_Your goal_
Entries follow. Set all of them down as they stand.

_Given data_
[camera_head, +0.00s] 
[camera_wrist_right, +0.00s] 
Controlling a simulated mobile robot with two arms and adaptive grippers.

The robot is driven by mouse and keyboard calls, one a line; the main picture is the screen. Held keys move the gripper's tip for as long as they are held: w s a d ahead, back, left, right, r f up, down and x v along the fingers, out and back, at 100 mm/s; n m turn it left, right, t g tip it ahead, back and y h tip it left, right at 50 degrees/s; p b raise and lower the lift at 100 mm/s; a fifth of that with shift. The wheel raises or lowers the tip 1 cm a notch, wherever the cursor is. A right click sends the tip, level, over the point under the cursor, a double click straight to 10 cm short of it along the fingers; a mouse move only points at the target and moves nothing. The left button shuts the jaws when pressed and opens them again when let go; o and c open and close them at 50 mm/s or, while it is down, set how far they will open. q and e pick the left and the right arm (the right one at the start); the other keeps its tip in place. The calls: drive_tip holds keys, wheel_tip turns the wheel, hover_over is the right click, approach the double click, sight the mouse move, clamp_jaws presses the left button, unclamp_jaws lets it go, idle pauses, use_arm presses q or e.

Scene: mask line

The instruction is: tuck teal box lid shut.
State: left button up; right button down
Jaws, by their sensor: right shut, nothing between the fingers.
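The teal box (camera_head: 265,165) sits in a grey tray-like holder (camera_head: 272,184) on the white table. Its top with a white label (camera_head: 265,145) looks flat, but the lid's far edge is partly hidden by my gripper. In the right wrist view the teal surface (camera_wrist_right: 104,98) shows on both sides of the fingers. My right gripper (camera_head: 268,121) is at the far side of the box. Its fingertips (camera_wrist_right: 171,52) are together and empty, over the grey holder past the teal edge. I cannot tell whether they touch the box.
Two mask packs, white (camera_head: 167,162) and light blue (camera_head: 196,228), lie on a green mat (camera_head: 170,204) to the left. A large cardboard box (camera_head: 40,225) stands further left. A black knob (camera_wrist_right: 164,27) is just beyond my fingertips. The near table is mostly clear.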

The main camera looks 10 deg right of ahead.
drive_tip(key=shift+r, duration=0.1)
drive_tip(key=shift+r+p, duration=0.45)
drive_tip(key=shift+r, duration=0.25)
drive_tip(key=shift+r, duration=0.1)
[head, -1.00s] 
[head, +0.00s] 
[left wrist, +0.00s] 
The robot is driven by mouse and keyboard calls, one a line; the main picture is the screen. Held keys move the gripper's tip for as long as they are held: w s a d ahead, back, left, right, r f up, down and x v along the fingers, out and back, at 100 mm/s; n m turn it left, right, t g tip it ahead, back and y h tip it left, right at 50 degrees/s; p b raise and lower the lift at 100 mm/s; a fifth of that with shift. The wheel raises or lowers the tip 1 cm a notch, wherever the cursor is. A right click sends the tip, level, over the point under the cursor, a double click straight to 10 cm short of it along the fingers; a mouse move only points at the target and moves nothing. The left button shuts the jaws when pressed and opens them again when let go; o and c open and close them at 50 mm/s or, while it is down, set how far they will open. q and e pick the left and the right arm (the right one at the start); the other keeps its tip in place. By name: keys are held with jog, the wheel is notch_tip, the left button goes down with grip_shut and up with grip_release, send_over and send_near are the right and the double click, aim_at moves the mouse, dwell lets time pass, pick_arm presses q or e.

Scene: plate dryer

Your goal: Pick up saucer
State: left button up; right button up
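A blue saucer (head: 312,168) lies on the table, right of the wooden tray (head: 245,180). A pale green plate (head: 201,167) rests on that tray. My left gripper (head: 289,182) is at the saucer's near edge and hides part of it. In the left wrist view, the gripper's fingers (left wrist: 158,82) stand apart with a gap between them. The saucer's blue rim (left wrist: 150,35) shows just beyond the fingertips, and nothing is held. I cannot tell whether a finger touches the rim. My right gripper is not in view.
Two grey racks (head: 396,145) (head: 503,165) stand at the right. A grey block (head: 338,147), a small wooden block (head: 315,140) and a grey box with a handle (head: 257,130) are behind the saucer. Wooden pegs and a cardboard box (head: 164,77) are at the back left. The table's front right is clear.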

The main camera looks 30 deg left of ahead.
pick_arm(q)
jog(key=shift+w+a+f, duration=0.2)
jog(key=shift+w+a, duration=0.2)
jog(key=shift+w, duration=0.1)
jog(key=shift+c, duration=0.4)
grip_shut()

_Exercise solution_
[camera_head, +0.00s] 
[camera_wrist_right, +0.00s] 
Controlling a simulated mobile robot with two arms and adaptive grippers.

The robot is driven by mouse and keyboard calls, one a line; the main picture is the screen. Held keys move the gripper's tip for as long as they are held: w s a d ahead, back, left, right, r f up, down and x v along the fingers, out and back, at 100 mm/s; n m turn it left, right, t g tip it ahead, back and y h tip it left, right at 50 degrees/s; p b raise and lower the lift at 100 mm/s; a fifth of that with shift. The wheel raises or lowers the tip 1 cm a notch, wherever the cursor is. A right click sends the tip, level, over the point under the cursor, a double click straight to 10 cm short of it along the fingers; a mouse move only points at the target and moves nothing. The left button shuts the jaws when pressed and opens them again when let go; o and c open and close them at 50 mm/s or, while it is down, set how far they will open. q and e pick the left and the right arm (the right one at the start); the other keeps its tip in place. The calls: drive_tip holds keys, wheel_tip turns the wheel, hover_over is the right click, approach the double click, sight the mouse move, clamp_jaws presses the left button, unclamp_jaws lets it go, idle pauses, use_arm presses q or e.

Scene: mask line

The instruction is: tuck teal box lid shut.
State: left button up; right button down
Jaws, by their sensor: right shut, nothing between the fingers.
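The teal box (camera_head: 265,165) sits in a grey tray-like holder (camera_head: 272,184) on the white table. Its top with a white label (camera_head: 265,145) looks flat, but the lid's far edge is partly hidden by my gripper. In the right wrist view the teal surface (camera_wrist_right: 104,98) shows on both sides of the fingers. My right gripper (camera_head: 268,121) is at the far side of the box. Its fingertips (camera_wrist_right: 171,52) are together and empty, over the grey holder past the teal edge. I cannot tell whether they touch the box.
Two mask packs, white (camera_head: 167,162) and light blue (camera_head: 196,228), lie on a green mat (camera_head: 170,204) to the left. A large cardboard box (camera_head: 40,225) stands further left. A black knob (camera_wrist_right: 164,27) is just beyond my fingertips. The near table is mostly clear.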

The main camera looks 10 deg right of ahead.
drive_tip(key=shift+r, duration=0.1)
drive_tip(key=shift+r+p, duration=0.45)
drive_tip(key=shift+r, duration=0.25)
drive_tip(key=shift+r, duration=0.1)
[head, -1.00s] 
[head, +0.00s] 
[left wrist, +0.00s] 
The robot is driven by mouse and keyboard calls, one a line; the main picture is the screen. Held keys move the gripper's tip for as long as they are held: w s a d ahead, back, left, right, r f up, down and x v along the fingers, out and back, at 100 mm/s; n m turn it left, right, t g tip it ahead, back and y h tip it left, right at 50 degrees/s; p b raise and lower the lift at 100 mm/s; a fifth of that with shift. The wheel raises or lowers the tip 1 cm a notch, wherever the cursor is. A right click sends the tip, level, over the point under the cursor, a double click straight to 10 cm short of it along the fingers; a mouse move only points at the target and moves nothing. The left button shuts the jaws when pressed and opens them again when let go; o and c open and close them at 50 mm/s or, while it is down, set how far they will open. q and e pick the left and the right arm (the right one at the start); the other keeps its tip in place. By name: keys are held with jog, the wheel is notch_tip, the left button goes down with grip_shut and up with grip_release, send_over and send_near are the right and the double click, aim_at moves the mouse, dwell lets time pass, pick_arm presses q or e.

Scene: plate dryer

Your goal: Pick up saucer
State: left button up; right button up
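A blue saucer (head: 312,168) lies on the table, right of the wooden tray (head: 245,180). A pale green plate (head: 201,167) rests on that tray. My left gripper (head: 289,182) is at the saucer's near edge and hides part of it. In the left wrist view, the gripper's fingers (left wrist: 158,82) stand apart with a gap between them. The saucer's blue rim (left wrist: 150,35) shows just beyond the fingertips, and nothing is held. I cannot tell whether a finger touches the rim. My right gripper is not in view.
Two grey racks (head: 396,145) (head: 503,165) stand at the right. A grey block (head: 338,147), a small wooden block (head: 315,140) and a grey box with a handle (head: 257,130) are behind the saucer. Wooden pegs and a cardboard box (head: 164,77) are at the back left. The table's front right is clear.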

The main camera looks 30 deg left of ahead.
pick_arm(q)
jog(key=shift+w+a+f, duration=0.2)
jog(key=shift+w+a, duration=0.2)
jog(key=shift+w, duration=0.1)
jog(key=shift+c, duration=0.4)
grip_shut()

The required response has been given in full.